Penman for Monday, December 30, 2013
I’M AN incorrigible pack rat; I keep restaurant receipts and bus tickets from the 1970s, business cards from associates long forgotten or even departed, and notes and memos from various points of my engagement with one bureaucracy or other. These odds and ends molder in a large wooden baul that sits in a corner of my office, a chest Beng and I bought for our daughter’s wedding but which somehow stayed with me (our unica hija Demi will still get that baul, contents and all, on one of her visits home from California). Other old letters I keep in a leather briefcase, itself now an artifact, a souvenir from my first trip to the US in 1980.
I was rummaging through the papers in that chest and that briefcase a few weeks ago, looking for something I could contribute to the benefit auction we were holding for Writers’ Night, when I stumbled on some letters I’d received (and some I sent—I dutifully Xeroxed my outbound mail then) from writer-friends. The most interesting ones were those that opened a window on my friends’ minds as writers and as persons—as young men, really, on the road to emotional, intellectual, and artistic maturity.

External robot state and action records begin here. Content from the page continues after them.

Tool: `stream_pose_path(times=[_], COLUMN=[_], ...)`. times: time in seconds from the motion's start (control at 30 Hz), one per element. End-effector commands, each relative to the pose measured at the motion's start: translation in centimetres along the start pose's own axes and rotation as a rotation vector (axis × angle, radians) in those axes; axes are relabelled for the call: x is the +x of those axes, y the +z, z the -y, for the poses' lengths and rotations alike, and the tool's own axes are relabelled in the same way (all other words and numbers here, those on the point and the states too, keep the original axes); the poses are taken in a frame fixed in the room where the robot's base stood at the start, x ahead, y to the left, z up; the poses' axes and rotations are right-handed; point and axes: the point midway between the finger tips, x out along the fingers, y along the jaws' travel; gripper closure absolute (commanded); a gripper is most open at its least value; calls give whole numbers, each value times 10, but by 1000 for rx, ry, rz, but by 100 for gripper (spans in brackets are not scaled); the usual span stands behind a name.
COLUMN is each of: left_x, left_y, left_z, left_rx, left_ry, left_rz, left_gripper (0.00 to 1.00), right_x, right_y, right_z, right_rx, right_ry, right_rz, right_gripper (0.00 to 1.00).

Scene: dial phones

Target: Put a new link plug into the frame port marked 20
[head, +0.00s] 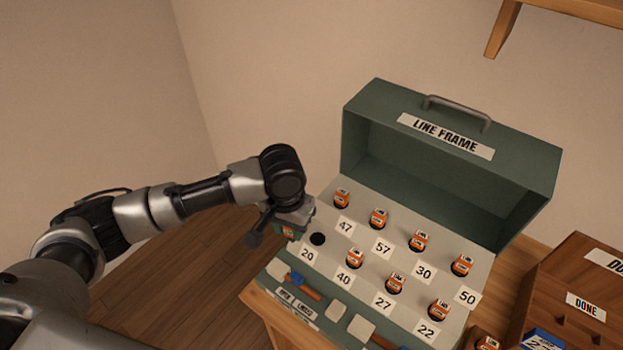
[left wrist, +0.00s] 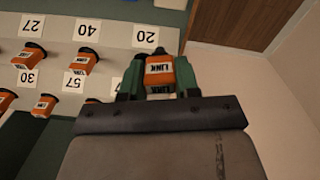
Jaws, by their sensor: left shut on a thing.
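My left gripper (head: 285,228) is shut on an orange link plug (left wrist: 160,70), which sits between the green fingers in the left wrist view. In the head view the gripper hangs just left of the frame port marked 20, a dark empty round hole (head: 318,239) above the label 20 (head: 307,255). The held plug appears apart from the port; its lower end is hard to see. My right gripper is not in view.
The green line frame (head: 450,190) has orange plugs in its other ports, the closest by labels 47 (head: 346,227) and 40 (head: 344,279). A front tray (head: 335,310) holds tools and pale blocks. A wooden box marked DONE (head: 586,306) stands right.

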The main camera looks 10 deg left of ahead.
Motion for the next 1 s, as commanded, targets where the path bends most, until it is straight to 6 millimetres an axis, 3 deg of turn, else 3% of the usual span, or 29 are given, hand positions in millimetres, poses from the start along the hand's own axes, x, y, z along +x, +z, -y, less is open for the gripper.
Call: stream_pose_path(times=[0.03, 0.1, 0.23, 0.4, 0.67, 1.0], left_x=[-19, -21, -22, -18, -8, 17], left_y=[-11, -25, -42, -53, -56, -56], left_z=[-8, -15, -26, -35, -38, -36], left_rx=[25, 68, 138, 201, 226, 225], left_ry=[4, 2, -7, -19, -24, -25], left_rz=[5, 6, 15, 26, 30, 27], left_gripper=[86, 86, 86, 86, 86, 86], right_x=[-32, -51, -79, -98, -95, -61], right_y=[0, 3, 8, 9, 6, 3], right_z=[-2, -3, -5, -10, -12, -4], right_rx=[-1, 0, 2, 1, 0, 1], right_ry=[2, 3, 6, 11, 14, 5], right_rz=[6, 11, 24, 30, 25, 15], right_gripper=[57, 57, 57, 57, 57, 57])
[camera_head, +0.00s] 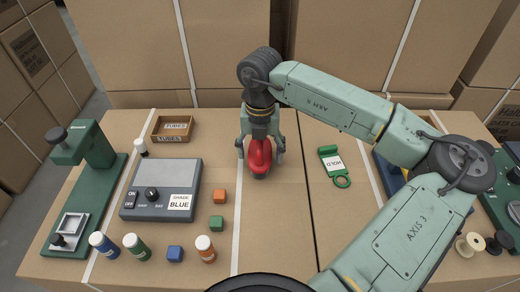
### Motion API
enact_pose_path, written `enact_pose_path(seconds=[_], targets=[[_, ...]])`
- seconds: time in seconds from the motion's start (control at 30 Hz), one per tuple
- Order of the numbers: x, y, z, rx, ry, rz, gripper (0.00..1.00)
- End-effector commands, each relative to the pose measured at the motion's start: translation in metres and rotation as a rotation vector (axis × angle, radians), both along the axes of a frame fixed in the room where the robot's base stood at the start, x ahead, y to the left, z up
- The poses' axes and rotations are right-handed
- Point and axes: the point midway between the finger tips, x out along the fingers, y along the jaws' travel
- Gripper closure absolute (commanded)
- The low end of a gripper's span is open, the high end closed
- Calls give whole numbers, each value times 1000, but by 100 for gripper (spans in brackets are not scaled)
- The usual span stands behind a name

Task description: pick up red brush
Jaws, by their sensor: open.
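A glossy red object (260,160), which looks like the red brush, is in the middle of the cardboard-coloured worktop. Its top is hidden under my gripper, and its bristles cannot be made out. My gripper (260,148) points down right over it, with one open finger on its left and one on its right. I cannot tell whether either finger touches it.
To the left are a grey shade box (162,188), a tubes tray (172,129), a green press (88,170), small blocks and several capped bottles. A green hold tag (333,165) lies to the right. Spools (470,244) stand at far right. Stacked cartons close off the back.

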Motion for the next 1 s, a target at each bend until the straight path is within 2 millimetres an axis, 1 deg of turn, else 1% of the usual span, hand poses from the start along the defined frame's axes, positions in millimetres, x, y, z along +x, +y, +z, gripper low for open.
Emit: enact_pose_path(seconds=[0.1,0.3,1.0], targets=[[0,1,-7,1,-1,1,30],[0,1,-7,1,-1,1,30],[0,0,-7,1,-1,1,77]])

One of those friends I exchanged long letters with was the late Bienvenido “Boy” Noriega Jr., very probably our finest playwright, and something of a prodigy who headed the Policy Coordination Staff at the National Economic and Development Authority in his early 20s; Boy went to Harvard in 1978, when he was 26, for his master’s in Public Administration, but cross-enrolled in theater courses at the same time. Another was poet Fidelito Cortes, who beat me out to a Wallace Stegner fellowship at Stanford in the mid-1980s (and who made up for it by greeting me in San Francisco with the gift of a Stanford sweatshirt when it was my turn to come in 1986). I also wrote letters to film director Lino Brocka, who preferred to use the telephone to respond (quite often forgetting, when I was in Milwaukee, that it was 2 am when he was calling from Quezon City).
Boy always hand-wrote his letters in small, fine script; Lito, like myself, used a typewriter; our letters went on for pages and pages, reporting on what we were writing, seeing, and thinking at that time, aware that we were standing on the doorstep of our lives’ great labors.

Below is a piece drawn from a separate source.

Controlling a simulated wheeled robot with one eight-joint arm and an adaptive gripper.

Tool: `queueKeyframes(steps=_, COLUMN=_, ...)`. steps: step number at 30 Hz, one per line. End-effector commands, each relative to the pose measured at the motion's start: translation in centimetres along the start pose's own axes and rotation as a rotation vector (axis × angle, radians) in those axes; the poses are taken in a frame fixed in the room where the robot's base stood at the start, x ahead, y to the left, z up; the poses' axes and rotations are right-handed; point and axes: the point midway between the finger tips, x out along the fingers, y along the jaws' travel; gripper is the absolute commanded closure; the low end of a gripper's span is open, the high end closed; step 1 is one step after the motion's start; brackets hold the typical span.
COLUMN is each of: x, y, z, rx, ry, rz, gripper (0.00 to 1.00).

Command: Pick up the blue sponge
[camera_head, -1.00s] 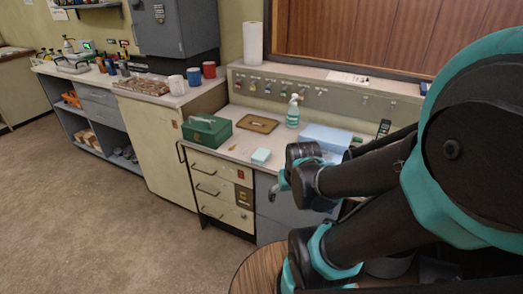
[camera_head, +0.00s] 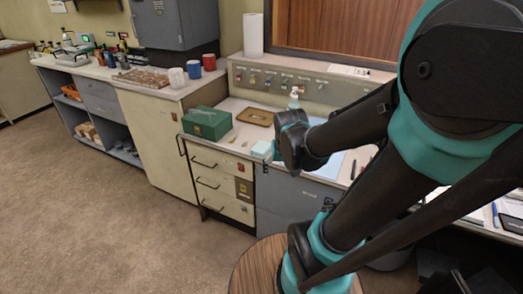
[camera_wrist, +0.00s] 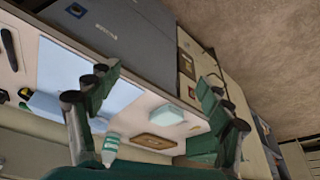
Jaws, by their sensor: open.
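The blue sponge is a small pale-blue block (camera_head: 261,148) on the pale counter, near its front edge. In the head view my gripper (camera_head: 277,152) is just right of it and partly overlaps it. In the wrist view the sponge (camera_wrist: 166,115) lies beyond and between the two spread fingers (camera_wrist: 157,98), below the picture's middle. My gripper is open and empty, and I see no contact with the sponge.
A green box (camera_head: 206,123) and a brown tray (camera_head: 255,117) stand behind and left of the sponge. A larger pale-blue flat item (camera_wrist: 88,72) lies beside the sponge. Drawers (camera_head: 222,185) are below.

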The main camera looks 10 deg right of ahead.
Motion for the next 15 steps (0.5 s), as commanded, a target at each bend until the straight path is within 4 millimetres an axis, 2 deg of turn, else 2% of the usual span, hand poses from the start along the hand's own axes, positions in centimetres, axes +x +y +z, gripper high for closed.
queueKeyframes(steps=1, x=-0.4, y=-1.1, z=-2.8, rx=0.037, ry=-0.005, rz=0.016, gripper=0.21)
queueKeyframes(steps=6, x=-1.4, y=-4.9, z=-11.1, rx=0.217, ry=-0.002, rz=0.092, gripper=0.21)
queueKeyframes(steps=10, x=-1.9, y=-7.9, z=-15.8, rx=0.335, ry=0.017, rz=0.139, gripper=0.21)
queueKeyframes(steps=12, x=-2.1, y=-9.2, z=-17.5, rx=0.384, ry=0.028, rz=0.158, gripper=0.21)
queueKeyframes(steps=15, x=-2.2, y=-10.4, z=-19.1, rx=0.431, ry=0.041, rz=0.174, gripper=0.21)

This week and next, let me share some excerpts from our exchanges, leaving aside more personal references. I’m translating Boy’s from the Filipino original.
Harvard U, 3 Nov 78
My drama course is the most exciting of all my subjects. We’re studying all the major dramatists. We’re done with Ibsen, Strindberg, Chekhov, Wilde, Shaw… Wagner, Dumas fils and Buchner, and soon to follow will be Brecht, Pirandello, Beckett, Miller, Williams, O’Neill, etc. The best for me are still Ibsen and Chekhov—Ibsen for characterization and Chekhov for his mastery of dramatic devices such as economy in dialogue, choice of moments, verbal counterpoint, and so on. You know, it’s only now that I’ve discovered how Chekhovian my [three-act play] Bayan-Bayanan is. When I get back home, I can return to it and give it a final revision because I know now how I can still tighten and improve it. One more thing I admire about Chekhov is his lifestyle—shy, pensive, self-assured.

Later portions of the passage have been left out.